Was that a good trade off? If you're Examiner.com or Sony BMG or Acquia's Drupal Gardens, yes. If you're a small non-profit, church, or personal site on shared hosting, no.
From some perspectives, Drupal 7 will be a huge, massive leap forward. From others, it's a huge, massive leap backward. That depends on what your needs and priorities are.
That's not to say that Drupal 7 is bad, or that the people building it (myself included) did something wrong.
Well, actually it does. Do we know what our priorities are?

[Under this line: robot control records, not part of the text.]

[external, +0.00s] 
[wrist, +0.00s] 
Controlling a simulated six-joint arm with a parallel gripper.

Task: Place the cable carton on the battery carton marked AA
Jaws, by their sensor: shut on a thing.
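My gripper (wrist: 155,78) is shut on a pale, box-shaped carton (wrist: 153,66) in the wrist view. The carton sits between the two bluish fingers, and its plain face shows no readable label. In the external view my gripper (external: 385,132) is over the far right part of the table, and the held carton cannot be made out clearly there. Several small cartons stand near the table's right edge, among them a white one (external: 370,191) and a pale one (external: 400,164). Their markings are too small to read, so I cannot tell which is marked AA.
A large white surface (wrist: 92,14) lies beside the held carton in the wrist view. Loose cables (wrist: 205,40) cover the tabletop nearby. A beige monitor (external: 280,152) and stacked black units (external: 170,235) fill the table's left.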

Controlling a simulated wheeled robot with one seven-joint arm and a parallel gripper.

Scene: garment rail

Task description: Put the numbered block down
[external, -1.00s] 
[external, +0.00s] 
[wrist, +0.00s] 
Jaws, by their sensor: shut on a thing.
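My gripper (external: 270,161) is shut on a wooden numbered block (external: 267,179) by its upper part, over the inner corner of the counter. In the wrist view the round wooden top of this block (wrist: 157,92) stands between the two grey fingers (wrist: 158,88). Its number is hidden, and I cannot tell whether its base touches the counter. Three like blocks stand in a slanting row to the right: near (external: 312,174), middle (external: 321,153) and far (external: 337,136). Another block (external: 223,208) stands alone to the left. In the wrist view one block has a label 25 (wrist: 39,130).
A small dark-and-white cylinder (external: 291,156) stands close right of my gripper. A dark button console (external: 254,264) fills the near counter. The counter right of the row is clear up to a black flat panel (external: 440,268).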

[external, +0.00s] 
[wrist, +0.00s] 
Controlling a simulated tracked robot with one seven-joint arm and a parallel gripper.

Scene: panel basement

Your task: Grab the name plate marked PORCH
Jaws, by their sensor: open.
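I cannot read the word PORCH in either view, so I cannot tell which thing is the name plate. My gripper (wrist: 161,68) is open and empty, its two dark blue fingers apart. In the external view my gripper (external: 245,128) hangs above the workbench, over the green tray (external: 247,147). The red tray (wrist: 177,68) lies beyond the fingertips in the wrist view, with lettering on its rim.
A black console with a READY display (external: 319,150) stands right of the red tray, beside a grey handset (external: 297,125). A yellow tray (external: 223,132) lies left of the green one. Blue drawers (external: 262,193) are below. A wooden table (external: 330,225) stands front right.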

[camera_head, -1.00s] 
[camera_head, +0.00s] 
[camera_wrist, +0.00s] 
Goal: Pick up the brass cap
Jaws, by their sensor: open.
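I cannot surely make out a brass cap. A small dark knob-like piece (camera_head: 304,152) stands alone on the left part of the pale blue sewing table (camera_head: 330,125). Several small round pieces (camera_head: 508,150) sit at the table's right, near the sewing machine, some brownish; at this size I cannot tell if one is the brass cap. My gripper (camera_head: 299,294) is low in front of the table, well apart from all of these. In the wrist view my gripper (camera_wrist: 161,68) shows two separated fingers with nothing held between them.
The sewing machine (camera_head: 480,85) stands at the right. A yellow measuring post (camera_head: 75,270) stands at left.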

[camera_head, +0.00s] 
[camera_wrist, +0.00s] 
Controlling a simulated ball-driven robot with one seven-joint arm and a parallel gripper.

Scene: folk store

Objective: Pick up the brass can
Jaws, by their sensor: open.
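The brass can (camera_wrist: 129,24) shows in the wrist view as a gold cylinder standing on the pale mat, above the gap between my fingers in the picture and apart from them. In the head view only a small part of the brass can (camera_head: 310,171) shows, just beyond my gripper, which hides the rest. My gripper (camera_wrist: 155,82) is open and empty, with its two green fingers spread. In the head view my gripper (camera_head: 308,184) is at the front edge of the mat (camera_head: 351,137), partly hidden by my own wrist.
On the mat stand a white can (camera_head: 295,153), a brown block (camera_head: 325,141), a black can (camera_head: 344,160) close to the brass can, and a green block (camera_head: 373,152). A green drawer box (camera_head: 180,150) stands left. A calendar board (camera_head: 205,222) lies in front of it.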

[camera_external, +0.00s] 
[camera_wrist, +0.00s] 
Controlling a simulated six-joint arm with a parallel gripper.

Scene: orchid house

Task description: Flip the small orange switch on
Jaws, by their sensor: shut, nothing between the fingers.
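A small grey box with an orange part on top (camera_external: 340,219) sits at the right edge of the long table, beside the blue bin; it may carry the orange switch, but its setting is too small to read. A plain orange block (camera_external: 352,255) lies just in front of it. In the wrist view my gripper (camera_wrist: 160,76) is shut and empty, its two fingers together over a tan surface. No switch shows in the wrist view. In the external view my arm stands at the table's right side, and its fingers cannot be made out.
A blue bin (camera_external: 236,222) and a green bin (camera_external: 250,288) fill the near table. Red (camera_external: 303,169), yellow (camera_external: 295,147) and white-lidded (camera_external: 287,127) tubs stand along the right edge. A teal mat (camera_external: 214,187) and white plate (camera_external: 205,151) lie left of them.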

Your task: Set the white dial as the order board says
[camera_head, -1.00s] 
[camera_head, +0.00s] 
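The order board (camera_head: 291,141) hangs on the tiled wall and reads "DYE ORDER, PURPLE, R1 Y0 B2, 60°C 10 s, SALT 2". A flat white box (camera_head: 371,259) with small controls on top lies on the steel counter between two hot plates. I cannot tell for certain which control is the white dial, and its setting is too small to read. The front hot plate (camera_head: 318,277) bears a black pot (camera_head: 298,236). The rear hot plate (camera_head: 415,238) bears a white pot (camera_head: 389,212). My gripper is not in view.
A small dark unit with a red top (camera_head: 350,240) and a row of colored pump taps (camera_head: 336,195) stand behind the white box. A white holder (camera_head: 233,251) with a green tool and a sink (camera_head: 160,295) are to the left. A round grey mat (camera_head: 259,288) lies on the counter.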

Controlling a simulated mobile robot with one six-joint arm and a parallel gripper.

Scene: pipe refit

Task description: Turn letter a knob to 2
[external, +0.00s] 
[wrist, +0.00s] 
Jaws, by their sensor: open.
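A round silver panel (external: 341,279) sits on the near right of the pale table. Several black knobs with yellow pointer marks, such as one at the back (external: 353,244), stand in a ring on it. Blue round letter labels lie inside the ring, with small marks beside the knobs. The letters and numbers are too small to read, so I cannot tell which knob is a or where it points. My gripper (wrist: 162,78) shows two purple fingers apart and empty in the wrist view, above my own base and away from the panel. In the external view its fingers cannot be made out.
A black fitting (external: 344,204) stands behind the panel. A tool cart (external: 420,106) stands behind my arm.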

If forced to decide if it's worth sacrificing some extensibility for verifiability, or vice-versa, what would we decide?
Which is more important to make fast: The 95% of the market that runs on cheap shared hosting and has no PHP developers available to it, or the 5% of the market that runs its own server cluster and is more than happy to install MongoDB and Varnish and has four full time PHP developers, and therefore pays the salary of the people working on Drupal in the first place?
If there were a way to make Drupal faster for both of those groups, but at the expense of Modifiability and Extensibility, should we do it?
If there were a way to make Drupal easier for new developers to understand but at the expense of performance, should we?
If we can make Drupal easier to use for new site builders but at the expense of making it harder to develop for, should we?
These are the important questions that we need to be collectively asking ourselves. At the same time, we need to stop lying to ourselves and thinking that we can have our cake and eat it to.
What trade-offs are we willing to make?